- Task details -
Begin at the first line and end at the line containing "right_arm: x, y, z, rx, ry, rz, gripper". Extract exactly those lines.
== == ==
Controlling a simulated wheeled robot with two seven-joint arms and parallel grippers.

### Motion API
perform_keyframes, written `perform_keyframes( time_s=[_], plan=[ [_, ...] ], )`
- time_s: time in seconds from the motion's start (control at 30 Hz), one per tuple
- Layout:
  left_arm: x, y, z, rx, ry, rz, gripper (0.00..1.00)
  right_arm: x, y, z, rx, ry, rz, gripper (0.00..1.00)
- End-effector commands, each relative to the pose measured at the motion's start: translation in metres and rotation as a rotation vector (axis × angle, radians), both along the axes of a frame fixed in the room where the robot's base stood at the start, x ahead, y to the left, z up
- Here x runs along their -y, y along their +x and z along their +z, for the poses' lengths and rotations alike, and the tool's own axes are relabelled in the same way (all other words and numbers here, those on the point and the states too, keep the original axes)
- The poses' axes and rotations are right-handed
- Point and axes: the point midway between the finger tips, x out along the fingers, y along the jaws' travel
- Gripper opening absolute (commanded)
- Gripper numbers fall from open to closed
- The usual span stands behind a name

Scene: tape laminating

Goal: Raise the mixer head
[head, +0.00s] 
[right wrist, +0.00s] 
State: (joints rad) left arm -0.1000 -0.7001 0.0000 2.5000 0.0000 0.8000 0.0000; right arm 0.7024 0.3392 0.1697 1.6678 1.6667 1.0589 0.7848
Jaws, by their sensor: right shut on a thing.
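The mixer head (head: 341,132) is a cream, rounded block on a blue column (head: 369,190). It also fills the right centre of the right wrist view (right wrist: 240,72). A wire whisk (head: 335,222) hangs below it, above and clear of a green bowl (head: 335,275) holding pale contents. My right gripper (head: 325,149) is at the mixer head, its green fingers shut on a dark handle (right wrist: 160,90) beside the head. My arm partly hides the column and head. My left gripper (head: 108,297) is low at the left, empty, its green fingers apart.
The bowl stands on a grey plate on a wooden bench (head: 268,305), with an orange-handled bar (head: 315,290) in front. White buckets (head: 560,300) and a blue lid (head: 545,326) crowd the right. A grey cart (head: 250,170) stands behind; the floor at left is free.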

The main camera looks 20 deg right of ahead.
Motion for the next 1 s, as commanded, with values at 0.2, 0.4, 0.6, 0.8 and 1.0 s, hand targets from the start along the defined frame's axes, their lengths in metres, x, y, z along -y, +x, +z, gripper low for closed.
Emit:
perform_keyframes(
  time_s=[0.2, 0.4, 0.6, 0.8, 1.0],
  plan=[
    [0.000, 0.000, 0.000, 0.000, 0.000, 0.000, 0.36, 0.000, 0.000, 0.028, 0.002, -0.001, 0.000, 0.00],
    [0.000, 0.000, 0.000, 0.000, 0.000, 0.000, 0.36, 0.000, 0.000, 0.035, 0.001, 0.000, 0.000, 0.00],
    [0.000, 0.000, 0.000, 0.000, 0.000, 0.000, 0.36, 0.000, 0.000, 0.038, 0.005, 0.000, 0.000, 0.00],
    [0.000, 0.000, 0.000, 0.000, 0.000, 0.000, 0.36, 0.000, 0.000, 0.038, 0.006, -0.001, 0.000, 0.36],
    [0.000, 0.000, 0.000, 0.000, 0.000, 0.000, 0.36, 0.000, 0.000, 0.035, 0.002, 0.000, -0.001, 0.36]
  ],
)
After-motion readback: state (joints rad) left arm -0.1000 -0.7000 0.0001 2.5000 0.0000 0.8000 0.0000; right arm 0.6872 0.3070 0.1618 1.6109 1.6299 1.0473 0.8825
== == ==
- Task result -
Controlling a simulated wheeled robot with two seven-joint arms and parallel grippers.

### Motion API
perform_keyframes, written `perform_keyframes( time_s=[_], plan=[ [_, ...] ], )`
- time_s: time in seconds from the motion's start (control at 30 Hz), one per tuple
- Layout:
  left_arm: x, y, z, rx, ry, rz, gripper (0.00..1.00)
  right_arm: x, y, z, rx, ry, rz, gripper (0.00..1.00)

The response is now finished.